═══ Listing ═══
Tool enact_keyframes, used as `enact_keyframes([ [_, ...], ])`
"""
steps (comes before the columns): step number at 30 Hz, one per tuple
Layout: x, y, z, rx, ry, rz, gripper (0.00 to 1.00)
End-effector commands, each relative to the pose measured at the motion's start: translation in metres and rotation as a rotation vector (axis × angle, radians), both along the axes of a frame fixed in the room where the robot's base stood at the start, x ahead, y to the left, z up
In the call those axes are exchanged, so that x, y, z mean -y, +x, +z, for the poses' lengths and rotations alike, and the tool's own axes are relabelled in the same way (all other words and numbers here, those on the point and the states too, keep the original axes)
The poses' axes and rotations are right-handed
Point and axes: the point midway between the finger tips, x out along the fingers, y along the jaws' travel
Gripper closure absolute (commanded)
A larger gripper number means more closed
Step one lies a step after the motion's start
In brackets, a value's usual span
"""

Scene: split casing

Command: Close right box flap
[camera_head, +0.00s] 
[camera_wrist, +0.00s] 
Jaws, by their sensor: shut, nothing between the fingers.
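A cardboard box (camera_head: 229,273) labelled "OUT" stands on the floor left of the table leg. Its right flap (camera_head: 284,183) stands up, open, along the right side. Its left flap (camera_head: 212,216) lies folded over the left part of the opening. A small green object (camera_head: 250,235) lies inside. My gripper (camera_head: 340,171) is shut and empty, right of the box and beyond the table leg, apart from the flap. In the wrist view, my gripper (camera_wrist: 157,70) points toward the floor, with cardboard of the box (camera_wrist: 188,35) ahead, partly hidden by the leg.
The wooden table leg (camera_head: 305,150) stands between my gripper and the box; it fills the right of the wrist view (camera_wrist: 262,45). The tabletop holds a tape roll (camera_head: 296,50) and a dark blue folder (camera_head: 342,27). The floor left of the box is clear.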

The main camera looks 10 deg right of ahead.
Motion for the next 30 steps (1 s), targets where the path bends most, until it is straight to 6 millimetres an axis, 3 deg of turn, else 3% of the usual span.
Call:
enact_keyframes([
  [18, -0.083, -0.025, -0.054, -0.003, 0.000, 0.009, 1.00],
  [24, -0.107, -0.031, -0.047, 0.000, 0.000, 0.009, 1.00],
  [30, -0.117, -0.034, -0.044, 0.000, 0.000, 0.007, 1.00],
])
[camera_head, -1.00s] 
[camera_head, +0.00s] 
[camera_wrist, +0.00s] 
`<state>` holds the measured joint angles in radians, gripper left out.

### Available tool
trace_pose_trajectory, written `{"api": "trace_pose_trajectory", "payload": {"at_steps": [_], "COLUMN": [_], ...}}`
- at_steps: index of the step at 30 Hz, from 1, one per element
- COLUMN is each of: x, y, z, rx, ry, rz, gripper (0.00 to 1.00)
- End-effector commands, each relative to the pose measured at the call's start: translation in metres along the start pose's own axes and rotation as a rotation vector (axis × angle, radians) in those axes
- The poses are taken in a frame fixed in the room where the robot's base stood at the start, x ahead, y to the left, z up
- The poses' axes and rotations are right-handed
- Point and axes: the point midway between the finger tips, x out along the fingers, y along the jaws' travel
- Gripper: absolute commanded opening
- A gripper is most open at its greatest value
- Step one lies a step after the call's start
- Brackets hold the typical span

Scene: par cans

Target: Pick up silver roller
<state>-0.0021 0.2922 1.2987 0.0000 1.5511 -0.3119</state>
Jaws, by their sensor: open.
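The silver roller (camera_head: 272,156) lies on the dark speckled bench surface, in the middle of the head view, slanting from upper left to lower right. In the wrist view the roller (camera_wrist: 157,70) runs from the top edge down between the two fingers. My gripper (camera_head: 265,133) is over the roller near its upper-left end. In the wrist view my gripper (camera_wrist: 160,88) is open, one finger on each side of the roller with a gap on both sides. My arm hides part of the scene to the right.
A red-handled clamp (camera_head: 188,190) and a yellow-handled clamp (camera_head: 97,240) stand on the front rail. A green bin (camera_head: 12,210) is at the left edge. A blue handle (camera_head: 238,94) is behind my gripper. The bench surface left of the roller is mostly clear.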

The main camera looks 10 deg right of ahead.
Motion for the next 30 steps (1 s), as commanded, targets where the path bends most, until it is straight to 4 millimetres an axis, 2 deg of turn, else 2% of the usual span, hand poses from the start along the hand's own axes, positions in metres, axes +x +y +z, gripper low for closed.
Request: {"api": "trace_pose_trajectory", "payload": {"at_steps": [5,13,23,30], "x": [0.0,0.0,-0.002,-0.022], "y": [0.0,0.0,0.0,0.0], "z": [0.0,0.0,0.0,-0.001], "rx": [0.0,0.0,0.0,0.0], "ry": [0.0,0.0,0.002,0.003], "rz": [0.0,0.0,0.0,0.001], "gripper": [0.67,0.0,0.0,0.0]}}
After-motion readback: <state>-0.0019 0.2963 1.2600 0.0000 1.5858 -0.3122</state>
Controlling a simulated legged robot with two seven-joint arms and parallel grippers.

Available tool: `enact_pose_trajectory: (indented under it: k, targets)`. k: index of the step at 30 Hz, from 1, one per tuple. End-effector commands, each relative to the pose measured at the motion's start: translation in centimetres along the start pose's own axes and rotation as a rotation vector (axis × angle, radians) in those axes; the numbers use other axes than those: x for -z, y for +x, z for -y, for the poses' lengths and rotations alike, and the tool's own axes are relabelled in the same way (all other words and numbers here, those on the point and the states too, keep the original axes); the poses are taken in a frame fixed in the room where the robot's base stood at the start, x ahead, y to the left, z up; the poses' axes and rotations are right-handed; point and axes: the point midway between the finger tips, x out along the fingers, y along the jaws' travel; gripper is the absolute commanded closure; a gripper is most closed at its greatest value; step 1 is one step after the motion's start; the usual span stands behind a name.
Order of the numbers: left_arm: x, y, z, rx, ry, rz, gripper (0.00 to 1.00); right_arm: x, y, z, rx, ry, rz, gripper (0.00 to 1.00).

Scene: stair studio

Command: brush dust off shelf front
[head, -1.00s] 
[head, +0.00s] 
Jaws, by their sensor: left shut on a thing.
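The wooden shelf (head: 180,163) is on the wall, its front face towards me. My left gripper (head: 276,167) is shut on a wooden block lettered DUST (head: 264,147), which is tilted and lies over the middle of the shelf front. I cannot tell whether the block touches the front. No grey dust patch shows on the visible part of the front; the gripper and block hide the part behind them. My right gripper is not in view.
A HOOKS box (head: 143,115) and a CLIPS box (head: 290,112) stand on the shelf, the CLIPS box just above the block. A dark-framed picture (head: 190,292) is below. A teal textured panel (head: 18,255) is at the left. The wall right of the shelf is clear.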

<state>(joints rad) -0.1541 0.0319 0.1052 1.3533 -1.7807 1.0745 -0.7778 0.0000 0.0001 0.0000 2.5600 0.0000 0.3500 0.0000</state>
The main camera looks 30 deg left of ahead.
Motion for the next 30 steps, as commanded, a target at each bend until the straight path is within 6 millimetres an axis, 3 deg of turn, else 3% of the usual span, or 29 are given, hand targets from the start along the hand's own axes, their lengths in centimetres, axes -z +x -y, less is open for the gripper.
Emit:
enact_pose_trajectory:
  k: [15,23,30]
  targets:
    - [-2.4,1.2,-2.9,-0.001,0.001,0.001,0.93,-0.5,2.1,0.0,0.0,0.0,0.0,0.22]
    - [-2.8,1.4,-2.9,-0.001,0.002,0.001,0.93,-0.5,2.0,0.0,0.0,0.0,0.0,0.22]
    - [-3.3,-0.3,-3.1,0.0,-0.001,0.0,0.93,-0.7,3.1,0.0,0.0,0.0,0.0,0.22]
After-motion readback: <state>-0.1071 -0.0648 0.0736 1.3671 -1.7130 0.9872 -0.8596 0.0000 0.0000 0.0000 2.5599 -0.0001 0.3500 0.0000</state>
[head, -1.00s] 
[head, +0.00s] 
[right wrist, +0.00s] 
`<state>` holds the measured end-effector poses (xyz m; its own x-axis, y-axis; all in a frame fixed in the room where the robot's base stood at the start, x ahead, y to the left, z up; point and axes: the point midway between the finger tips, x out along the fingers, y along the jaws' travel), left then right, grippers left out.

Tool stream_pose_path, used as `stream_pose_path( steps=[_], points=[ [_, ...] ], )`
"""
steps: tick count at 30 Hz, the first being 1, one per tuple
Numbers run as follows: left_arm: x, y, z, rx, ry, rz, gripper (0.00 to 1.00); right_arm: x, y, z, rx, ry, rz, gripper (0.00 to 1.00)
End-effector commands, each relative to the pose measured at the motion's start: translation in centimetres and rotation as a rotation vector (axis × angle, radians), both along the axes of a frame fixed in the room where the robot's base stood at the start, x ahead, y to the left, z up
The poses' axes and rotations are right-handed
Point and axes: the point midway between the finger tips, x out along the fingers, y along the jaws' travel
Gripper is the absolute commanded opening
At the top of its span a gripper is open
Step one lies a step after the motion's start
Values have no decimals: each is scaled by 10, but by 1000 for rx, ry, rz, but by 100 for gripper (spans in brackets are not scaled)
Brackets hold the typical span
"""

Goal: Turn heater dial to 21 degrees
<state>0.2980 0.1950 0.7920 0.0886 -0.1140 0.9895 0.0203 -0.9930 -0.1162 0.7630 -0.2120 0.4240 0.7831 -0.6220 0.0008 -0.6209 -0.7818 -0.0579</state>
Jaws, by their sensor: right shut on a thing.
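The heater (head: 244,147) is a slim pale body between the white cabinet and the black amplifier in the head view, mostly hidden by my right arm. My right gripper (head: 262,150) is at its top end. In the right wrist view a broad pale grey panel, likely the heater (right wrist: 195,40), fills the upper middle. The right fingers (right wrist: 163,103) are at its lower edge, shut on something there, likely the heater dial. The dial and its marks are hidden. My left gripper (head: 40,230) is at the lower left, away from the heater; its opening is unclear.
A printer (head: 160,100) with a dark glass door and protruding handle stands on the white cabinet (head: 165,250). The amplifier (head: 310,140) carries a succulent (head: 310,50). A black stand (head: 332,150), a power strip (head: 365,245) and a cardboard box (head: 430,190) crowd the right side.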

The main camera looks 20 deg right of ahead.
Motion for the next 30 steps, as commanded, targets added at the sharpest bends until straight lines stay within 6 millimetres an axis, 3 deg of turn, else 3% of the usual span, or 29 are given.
═══
Instructions to follow →
The required output is an exact reproduction of the lines starting at the one that contains "A larger gripper number means more closed" and ending at the one that contains "- COLUMN is". Both boundary lines belong to it.

Full solution →
A larger gripper number means more closed
Step one lies a step after the motion's start
In brackets, a value's usual span
"""

Scene: split casing

Command: Close right box flap
[camera_head, +0.00s] 
[camera_wrist, +0.00s] 
Jaws, by their sensor: shut, nothing between the fingers.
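A cardboard box (camera_head: 229,273) labelled "OUT" stands on the floor left of the table leg. Its right flap (camera_head: 284,183) stands up, open, along the right side. Its left flap (camera_head: 212,216) lies folded over the left part of the opening. A small green object (camera_head: 250,235) lies inside. My gripper (camera_head: 340,171) is shut and empty, right of the box and beyond the table leg, apart from the flap. In the wrist view, my gripper (camera_wrist: 157,70) points toward the floor, with cardboard of the box (camera_wrist: 188,35) ahead, partly hidden by the leg.
The wooden table leg (camera_head: 305,150) stands between my gripper and the box; it fills the right of the wrist view (camera_wrist: 262,45). The tabletop holds a tape roll (camera_head: 296,50) and a dark blue folder (camera_head: 342,27). The floor left of the box is clear.

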The main camera looks 10 deg right of ahead.
Motion for the next 30 steps (1 s), targets where the path bends most, until it is straight to 6 millimetres an axis, 3 deg of turn, else 3% of the usual span.
Call:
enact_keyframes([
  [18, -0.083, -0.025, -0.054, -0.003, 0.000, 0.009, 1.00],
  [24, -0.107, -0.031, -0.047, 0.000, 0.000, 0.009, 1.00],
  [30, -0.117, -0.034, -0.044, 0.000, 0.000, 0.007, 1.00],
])
[camera_head, -1.00s] 
[camera_head, +0.00s] 
[camera_wrist, +0.00s] 
`<state>` holds the measured joint angles in radians, gripper left out.

### Available tool
trace_pose_trajectory, written `{"api": "trace_pose_trajectory", "payload": {"at_steps": [_], "COLUMN": [_], ...}}`
- at_steps: index of the step at 30 Hz, from 1, one per element
- COLUMN is each of: x, y, z, rx, ry, rz, gripper (0.00 to 1.00)

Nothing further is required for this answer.